A Bob Harras la idea le aterraba. El pánico a fracasar en un trabajo que le venía grande podía haberle forzado a hacer el mobbing más miserable a Louise Simonson, obligándola a cambiar guiones a última hora, suprimiendo diálogos enteros en la versión final o ignorando los errores de novato que cometía Rob Liefeld número tras número de New Mutants. Podía estar diciéndole lo que tenía que escribir en su propia serie a Chris Claremont -¡Chris Claremont, el escritor que había llevado X-Men desde la cancelación a ser el mayor éxito del mercado!-, pero lo que no podía hacer era sacar un nuevo título de X-Men. Eso era imposible, no tenía a dos Jim Lee y eso provocaría que una serie fuera la hermana pobre de la otra, dividiendo a los lectores y matando a la gallina de los huevos de oro. Harras se resignó y puso a Lee al frente de la nueva serie, dejando a Whilce Portaccio, el compañero de estudio de Lee, como dibujante de Uncanny X-Men. Tanto ésta como la nueva X-men estarían supuestamente escritas por Claremont, pero en realidad el argumento de ambas series estaría escrito por Portaccio, Lee y Harras, que consideraban que Claremont había perdido el norte pero que, misteriosamente, aún era el único tipo que sabía escribir a un Lobezno o a una Tormenta que sonaran como ellos mismos. Y entonces, cuando iba a salir la nueva colección y con sólo tres números escritos de la nueva serie, ocurrió algo. Chris Claremont se había hartado de meter personajes idiotas con calzador, de no poder contar historias de más de tres números y de aguantar las mamarrachadas de unos y otros. Tras más de dos décadas trabajando para la editorial, Chris Claremont sabía que no obtendría ni un solo detalle de Marvel, que saldría por la puerta de atrás y que la única forma de llevarse una buena indemnización por «despido» era hacer los tres primeros números de la nueva X-Men, cobrar los royalties y mandarlos al cuerno.

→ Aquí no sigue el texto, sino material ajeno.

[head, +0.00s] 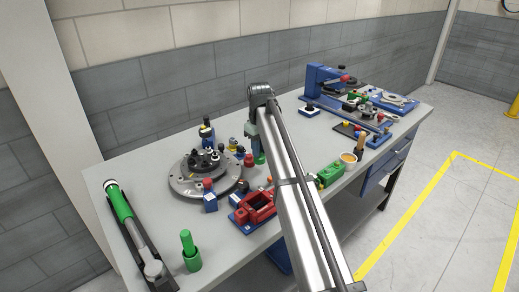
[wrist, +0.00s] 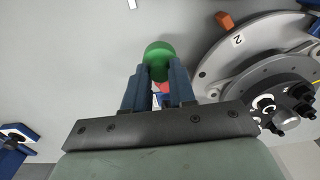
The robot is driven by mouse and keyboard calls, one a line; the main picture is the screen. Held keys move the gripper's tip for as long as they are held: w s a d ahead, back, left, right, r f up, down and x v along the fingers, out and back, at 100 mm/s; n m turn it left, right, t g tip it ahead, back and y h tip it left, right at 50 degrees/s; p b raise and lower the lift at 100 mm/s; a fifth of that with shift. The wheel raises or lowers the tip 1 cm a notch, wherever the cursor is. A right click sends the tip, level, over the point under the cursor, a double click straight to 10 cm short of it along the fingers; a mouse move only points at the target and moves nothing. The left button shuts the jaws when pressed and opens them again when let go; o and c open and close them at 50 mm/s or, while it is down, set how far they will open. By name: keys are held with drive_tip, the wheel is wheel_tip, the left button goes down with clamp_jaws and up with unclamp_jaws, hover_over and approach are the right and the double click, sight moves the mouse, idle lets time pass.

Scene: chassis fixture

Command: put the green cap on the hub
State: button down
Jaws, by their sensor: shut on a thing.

Para Bob el que Claremont dejara X-Men no era problema, porque lo que vendía de verdad eran los dibujantes. El guionista lo que hacía al fín y al cabo era escribir lo que le decía el editor (y los dibujantes), igual que treinta años antes habían hecho tantos y tantos guionistas de DC a las órdenes de Mort Weisinger. Además, con lo que estaban vendiendo las dos series en aquel momento, cualquiera querría escribirlas y recibir la lluvia de dinero en royalties. Pero a Harras no le valía cualquier sustituto, necesitaba a alguien que hubiera trabajado en la serie con anterioridad, alguien que fuera sinónimo con los tiempos de gloria de la serie. El sustituto ideal de Claremont tenía que ser un hombre que lo detestara profundamente y que sólo por fastidiarle aceptaría el trabajo, John Byrne.
John Byrne había sido el dibujante de gran parte de la etapa inicial de Claremont en X-Men, y gracias a estar compinchado con Roger Stern -el editor de la serie- Byrne había ido conseguiendo meter mano a los guiones de la serie. Pero el cambio de editor hacia el final de la saga de Fénix Oscura le había hecho perder su influencia, y Byrne tuvo que claudicar y dejar la serie. Durante todos los 80, Byrne había conseguido llegar a ser una de las mayores estrellas del momento, un tipo que podía escribir y dibujar varias series al mes y además que era famoso por su ego y su temperamento. La llegada de las nuevas estrellas de los 90 con los Lee, McFarlane y compañía no le hizo mucha gracia, pero la idea de volver a X-Men justo después de la salida de Claremont y -sobre todo- los cheques que podía recibir por la serie le seducían demasiado. Pero sus planes también se fueron al traste…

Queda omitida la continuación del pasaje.